Yanowsky has been watching his players closely on tape. He’s excited about all the newcomers that’ll be attending training camp. But there’s still a bit of unknown since they’ve never interacted and the players’ tape could be outdated.
“It’s like opening a Christmas present that you haven’t seen for two years. I like our talent level. I like our return guy like Rainey, and I like the skills we have in terms of covering kicks. But now we got to go do it and I’m excited to get a chance to work with these guys in person,” Yanowsky said.
Chris Rainey will be entering his seventh CFL season after previously spending 2019 with the Toronto Argonauts. Rainey, one of the top kick returners in the league will add valuable veteran leadership on special teams and looking to pile up those kick return yards. Rainey currently has a Lions franchise-leading total of 6,671 kickoff return yards under his belt.
Yanowsky will also look for Kenny Ladler and Marcus Sayles to lead by example. Even if their roles are primarily on the defence, Yanowsky will rely on them to set the tone for the entire locker room.
“Different guys lead in different ways. If special teams are important to them and the guys in the locker room know it, they’ll go out and play that way. Then they’re leading. A guy may play on three or four special teams and how much they play on the special teams depends on what their roles are on the offence or defence as camp determines that,” he said.
There will be no pre-season this year so teams will enter week one of the regular season just shortly after their training camp. Yanowsky has spent the last 40 plus years coaching at the collegiate level on top of being in the CFL. It’s common for college teams to go straight from training camp into the regular season.

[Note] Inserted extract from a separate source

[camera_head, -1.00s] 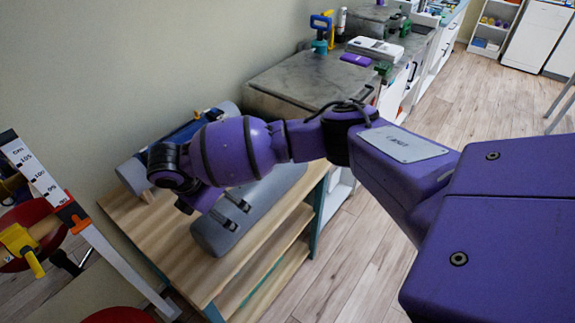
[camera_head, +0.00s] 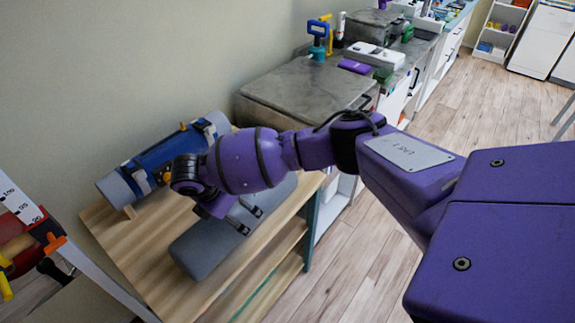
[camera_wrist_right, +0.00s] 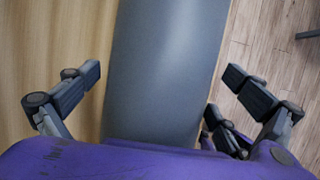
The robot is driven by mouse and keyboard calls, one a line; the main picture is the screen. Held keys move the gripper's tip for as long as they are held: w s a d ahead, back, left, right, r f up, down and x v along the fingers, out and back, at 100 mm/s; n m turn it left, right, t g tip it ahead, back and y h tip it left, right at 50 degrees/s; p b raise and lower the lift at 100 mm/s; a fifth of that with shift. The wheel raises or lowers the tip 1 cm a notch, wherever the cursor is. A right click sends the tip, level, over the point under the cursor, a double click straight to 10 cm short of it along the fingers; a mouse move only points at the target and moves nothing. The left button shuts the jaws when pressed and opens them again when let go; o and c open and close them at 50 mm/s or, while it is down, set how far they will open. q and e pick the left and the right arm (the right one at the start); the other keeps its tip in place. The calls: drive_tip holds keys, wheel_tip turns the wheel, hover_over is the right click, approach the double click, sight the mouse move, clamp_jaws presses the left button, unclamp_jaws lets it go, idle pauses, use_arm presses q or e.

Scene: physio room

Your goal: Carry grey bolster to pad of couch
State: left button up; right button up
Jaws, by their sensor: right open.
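The grey bolster (camera_head: 208,248) is a long rounded roll lying on a wooden-topped shelf unit. My right arm passes over it and hides part of it. My right gripper (camera_head: 243,216) is at the bolster, pointing down. In the right wrist view the open fingers (camera_wrist_right: 162,76) stand on either side of the bolster (camera_wrist_right: 165,60), with gaps visible between them and it. Nothing is held. I cannot make out a couch or its pad. My left gripper is not in view.
A blue roll (camera_head: 175,152) with grey ends lies behind the bolster on the wooden top (camera_head: 128,255). A grey-topped cabinet (camera_head: 305,85) stands beyond, beside a cluttered counter. A measuring board (camera_head: 20,205) stands at left. Wooden floor (camera_head: 455,110) is open at right.

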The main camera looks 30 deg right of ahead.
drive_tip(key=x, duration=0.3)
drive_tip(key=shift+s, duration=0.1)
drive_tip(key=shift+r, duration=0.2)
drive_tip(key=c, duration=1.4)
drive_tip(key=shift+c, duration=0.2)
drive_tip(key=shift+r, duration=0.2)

“Whether it was at LSU, Minnesota, Boston College or Memphis, we didn’t have pre-season games, so you had a couple of scrimmages and then you go play. And I feel very comfortable that the coaches we have on our staff are veteran enough to set up drills and practice reps that will allow the guys to develop and be ready to win their first ballgame,” he added.
It’ll be a learning experience for both coaches and players as they get the rust off after being away from the field for more than a year. Yanowsky is confident that Rick Campbell and the rest of the coaching staff will ensure the team is ready to play on August 5. While the 100 plus guys will compete for a final roster spot at camp, Yanowsky will also navigate to communicate with Japanese kicker, Yamasaki as best as he can.
“A lot of people have accused me of being limited in English,” Yanowsky chuckled.
“I’ve been told that I speak Chicago or I speak differently. But I think there’s a learning curve anytime there’s a language barrier. I’ve not spoken to him yet, so I don’t know what level of English he has. He probably has better English than me, but we’ll find a way to cross that bridge to make the barrier work,” he added.
English may not be Yamasaki’s first language, but he expressed that his English comprehension is good enough to make this job work. Although he said he still needs to improve his English speaking skill.
Intriguing Special Teams Newcomers
Before Bo Lokombo became a ferocious playmaker on the defensive side, he played a key role on special teams early on in his career. Dyshawn Davis also had a busy year in 2018 where he registered 13 defensive stops and 22 special teams tackles. In the past two CFL Drafts, the club added Jordan Williams, Damian Jamieson, and Ben Hladik at linebackers. All of them were one of the leading tacklers for their college teams. They’ll be valuable additions on the defensive side and special teams.
Another exciting return specialist that’ll be reporting to Kamloops is Lucky Whitehead. The former Winnipeg Blue Bombers and Dallas Cowboys is an electrifying playmaker on the special teams. Whitehead had 1,151 total return yards for the Cowboys in 2015 and 2016. His first CFL season in 2019, he also had 596 kickoff return yards for Winnipeg. With Whitehead and Rainey as our return specialists, it’ll definitely spice things up on special teams.
And as we’ve outlined, whoever comes away with the placekicking and punt duties will for sure be an intriguing story to follow. The Globals have their respective resumes while Flintoft has spent time training in Los Angeles with former Lions and current Chargers kicker Ty Long.
“Truly, you want people in that room to play for each other, that likes to run fast and hit fast. That identity depends on who and how they play when they get to camp. We’ll see what that identity is and that’s the fun part,” Yanowsky concluded.